Itchy Trigger Finger

"I used to long for time alone. I used to long for a place of my own, and I'm losing faith in everything. I'm lost, so lost. I'm lost at sea, you'll see."

I should be in bed. I have to be up at quarter past five in the morning to go to Barnet and shoot about a million barcodes with a gun that bleeps. There are many things I would rather be doing - like, say, taking a cheese grater to my testicles - but work is work, and my rota says 'stock take'.

Today was full of glorious nothing. I got up at about eleven and vegetated on the couch for a while before taking a bath and finishing The Big Blind, the debut novel from Ray Banks, whom you can find linked from this very page. Without wishing to appear massively biased towards Senor Banquitez, a gentleman I have been acquainted with for some years, he does appear to have written a sinister little bastard of a book that will grab you firmly by the scruff of the neck and squeeze. Hard. Having taken this all-too-brief tour through the more squalid parts of both Manchester and the heads of some really unpleasant people, I have no hesitation in issuing a hearty recommendation. The characters that inhabit The Big Blind won't grab your sympathy, but they'll have your attention until the tale is told. And empathy? Well, you'd never admit to it, would you?

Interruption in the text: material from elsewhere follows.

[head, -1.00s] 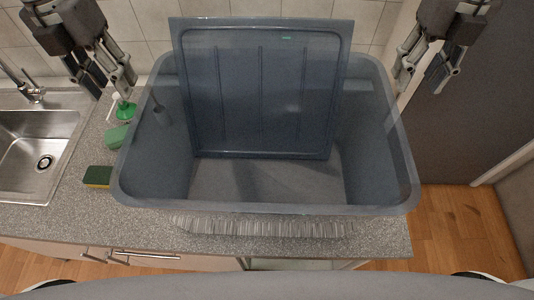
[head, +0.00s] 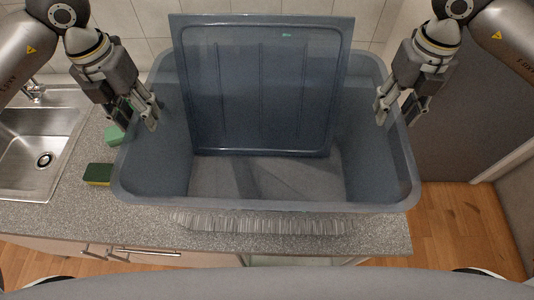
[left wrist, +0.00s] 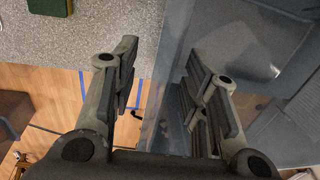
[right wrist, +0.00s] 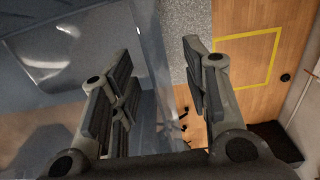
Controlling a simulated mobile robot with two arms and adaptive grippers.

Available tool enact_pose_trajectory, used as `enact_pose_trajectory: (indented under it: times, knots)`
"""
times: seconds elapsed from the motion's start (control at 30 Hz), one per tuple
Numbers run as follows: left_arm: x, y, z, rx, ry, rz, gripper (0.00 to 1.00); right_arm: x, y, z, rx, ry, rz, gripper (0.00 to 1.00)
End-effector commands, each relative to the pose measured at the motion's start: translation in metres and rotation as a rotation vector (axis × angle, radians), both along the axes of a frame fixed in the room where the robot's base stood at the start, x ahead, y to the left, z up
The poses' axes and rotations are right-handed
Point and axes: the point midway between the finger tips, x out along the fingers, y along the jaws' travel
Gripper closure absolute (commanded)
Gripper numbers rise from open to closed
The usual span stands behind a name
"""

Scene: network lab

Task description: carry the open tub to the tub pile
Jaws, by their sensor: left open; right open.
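The open tub (head: 270,203) is a large translucent blue-grey plastic box on the counter in the head view. Its lid (head: 262,90) stands upright inside it, leaning toward the back. My left gripper (head: 146,112) is open at the tub's left wall; the left wrist view shows its fingers on either side of that wall (left wrist: 172,75). My right gripper (head: 396,110) is open at the right wall; the right wrist view shows its fingers on either side of that wall (right wrist: 152,45). Whether the fingers touch the walls cannot be told. No tub pile is seen.
The speckled grey counter (head: 385,238) has a steel sink (head: 45,150) at the left. A green and yellow sponge (head: 98,174) and another green item (head: 114,135) lie between sink and tub. Tiled wall is behind. Wooden floor (head: 462,225) is open at the right, by a dark grey panel (head: 470,120).

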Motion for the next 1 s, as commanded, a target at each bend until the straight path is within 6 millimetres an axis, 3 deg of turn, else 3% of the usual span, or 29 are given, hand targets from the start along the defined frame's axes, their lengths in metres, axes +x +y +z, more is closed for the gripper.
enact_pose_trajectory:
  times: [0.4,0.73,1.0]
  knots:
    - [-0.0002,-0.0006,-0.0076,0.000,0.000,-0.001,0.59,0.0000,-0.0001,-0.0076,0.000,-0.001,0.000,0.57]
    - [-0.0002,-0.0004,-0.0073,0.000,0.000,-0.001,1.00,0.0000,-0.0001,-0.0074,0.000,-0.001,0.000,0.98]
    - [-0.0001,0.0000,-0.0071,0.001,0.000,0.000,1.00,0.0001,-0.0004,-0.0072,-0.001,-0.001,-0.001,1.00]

Next up was weird Australian sci-fi/horror/comedy flick Undead. With a tip of the hat to the early efforts of Lord Of The Rings director Peter Jackson, the brothers Spierig have concocted a tale that centers around a beauty queen, a nutcase, two cops (one a psycho, the other terrified), and a pilot with his pregnant girlfriend in tow. This strange group find themselves holed up in an old house when a meteor shower turns the whole town into zombies. Deciding to fight their way out, they find the undead are the least of their worries, as a group of mysterious hooded aliens start abducting the locals.

Not a bad movie, but not a particularly good one either, Undead is a classic example of a film that doesn't know what it wants to be. While the make-up, special effects, and basic story are all strong, the comedy elements of the movie are painfully unfunny at times. Playing it for laughs is all well and good, but what the Spierigs have essentially done here is undermined what could have been a quirky sci-fi film with a lot of laughs that didn't come from forced lines or poor characters. The film is still a fairly enjoyable romp, and it makes a lot more sense than some of the reviews I've read suggest, but I think these guys can and will do better. I'll be interested to see their next film.

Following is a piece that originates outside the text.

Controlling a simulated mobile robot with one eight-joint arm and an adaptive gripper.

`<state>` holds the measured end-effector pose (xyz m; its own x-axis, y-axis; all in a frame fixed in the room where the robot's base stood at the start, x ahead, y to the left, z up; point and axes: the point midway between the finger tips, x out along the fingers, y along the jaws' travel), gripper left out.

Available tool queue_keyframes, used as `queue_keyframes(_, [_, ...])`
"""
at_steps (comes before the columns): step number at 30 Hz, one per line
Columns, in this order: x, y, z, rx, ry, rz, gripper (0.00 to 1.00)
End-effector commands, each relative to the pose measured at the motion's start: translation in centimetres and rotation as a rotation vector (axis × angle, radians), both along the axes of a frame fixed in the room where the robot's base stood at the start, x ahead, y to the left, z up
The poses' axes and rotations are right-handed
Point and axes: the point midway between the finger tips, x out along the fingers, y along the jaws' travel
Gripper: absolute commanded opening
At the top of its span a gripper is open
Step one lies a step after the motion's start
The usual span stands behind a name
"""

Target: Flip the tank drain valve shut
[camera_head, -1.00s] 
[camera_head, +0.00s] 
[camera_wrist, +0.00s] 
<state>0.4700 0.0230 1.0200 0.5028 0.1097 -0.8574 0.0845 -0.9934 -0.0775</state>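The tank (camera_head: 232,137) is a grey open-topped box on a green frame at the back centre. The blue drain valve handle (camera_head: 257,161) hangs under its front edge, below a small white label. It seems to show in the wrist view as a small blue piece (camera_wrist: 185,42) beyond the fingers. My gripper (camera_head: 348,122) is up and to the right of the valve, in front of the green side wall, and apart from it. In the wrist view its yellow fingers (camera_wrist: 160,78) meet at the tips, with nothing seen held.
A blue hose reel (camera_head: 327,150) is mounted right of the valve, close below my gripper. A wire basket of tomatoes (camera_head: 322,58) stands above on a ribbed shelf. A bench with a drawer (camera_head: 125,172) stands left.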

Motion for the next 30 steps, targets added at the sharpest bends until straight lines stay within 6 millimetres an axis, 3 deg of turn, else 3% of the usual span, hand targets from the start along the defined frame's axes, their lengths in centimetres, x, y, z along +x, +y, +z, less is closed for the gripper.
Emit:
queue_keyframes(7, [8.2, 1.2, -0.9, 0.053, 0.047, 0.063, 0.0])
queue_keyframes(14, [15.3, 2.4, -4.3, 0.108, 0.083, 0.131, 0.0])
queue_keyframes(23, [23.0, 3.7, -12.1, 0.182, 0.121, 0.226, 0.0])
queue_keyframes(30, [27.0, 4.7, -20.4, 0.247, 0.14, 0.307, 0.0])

After that, I watched Office Space and The Usual Suspects. I'm pretty sure most of you will have seen both of those already, so I'll leave the reviews by the wayside. If you haven't, well, you should.

And here I am. I woke up this morning knowing I had an empty day, but with absolutely no inclination to sit down at the keyboard and do some work. I've struggled over the weird psychic hurdle that was preventing me from writing, but I'm still finding it difficult to motivate myself sometimes. My life is pretty much chaos right now, and it's hard to focus on a task as daunting as writing a novel. However things pan out, I know that wherever I am six months from now, it's looking less and less likely to be here. I'll be able to write this thing wherever I am, but these stories have very strong ties to the last couple of years, and I don't want to lose sight of that before I'm finished. A lot has changed and a lot more is changing, but I want to show what I see, not pick up the pieces of things that happened once.

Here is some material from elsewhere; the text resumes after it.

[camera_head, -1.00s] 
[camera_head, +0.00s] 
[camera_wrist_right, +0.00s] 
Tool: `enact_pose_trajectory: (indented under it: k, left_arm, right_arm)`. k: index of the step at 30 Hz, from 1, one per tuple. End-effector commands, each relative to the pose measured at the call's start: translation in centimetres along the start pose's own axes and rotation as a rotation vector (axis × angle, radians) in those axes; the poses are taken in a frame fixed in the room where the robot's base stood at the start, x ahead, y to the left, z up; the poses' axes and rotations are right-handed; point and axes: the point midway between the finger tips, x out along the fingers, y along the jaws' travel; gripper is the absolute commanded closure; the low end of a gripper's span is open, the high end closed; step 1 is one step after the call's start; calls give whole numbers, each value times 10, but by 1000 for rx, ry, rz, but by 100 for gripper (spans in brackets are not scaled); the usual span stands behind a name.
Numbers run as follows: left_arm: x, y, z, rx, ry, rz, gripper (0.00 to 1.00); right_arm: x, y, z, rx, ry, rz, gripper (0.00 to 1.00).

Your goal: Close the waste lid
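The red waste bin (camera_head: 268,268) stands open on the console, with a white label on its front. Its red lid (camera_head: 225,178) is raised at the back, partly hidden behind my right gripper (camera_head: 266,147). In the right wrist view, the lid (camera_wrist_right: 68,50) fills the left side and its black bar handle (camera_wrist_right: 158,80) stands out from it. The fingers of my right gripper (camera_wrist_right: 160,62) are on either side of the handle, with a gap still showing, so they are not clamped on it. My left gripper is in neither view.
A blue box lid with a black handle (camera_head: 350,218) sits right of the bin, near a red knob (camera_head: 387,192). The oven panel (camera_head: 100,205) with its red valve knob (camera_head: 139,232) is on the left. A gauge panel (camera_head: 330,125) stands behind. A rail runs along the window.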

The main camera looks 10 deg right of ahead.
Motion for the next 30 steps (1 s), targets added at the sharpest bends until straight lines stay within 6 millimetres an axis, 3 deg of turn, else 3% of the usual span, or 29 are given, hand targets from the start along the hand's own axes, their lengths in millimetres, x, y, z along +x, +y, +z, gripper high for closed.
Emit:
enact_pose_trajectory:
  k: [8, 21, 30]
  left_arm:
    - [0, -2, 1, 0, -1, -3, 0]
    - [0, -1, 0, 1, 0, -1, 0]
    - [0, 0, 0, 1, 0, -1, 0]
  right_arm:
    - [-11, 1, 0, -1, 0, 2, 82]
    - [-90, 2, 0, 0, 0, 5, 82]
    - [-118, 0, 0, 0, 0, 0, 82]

Right on cue, it starts raining. The weather is getting warmer, and these April showers remind me of last summer's storms and all the baggage I carried through them. More and more lately, I find myself wondering if the light I see at the end of the tunnel will ever become a reality. Someday soon I'll be waking up in a new place surrounded by new people. I wonder if I'll feel the same, if I'll still have these headaches that tell me when the sky's getting ready to burst, if a window open on a wet spring night will always make me crave a cigarette.

I could sit here and speculate until dawn, and I still won't know anything until it's no longer the future. I dream, though. All the time I dream. I like the Darkened Room, and I owe it plenty, but it's time to move on. Nobody should be alone so often for so long.

Anyhow, the bleeping gun awaits my itchy trigger finger, so I'd better get myself off to bed before I'm left with no time to sleep at all. Tomorrow is another step on a road that's getting shorter all the time. If that isn't an optimistic thought, I don't know what is.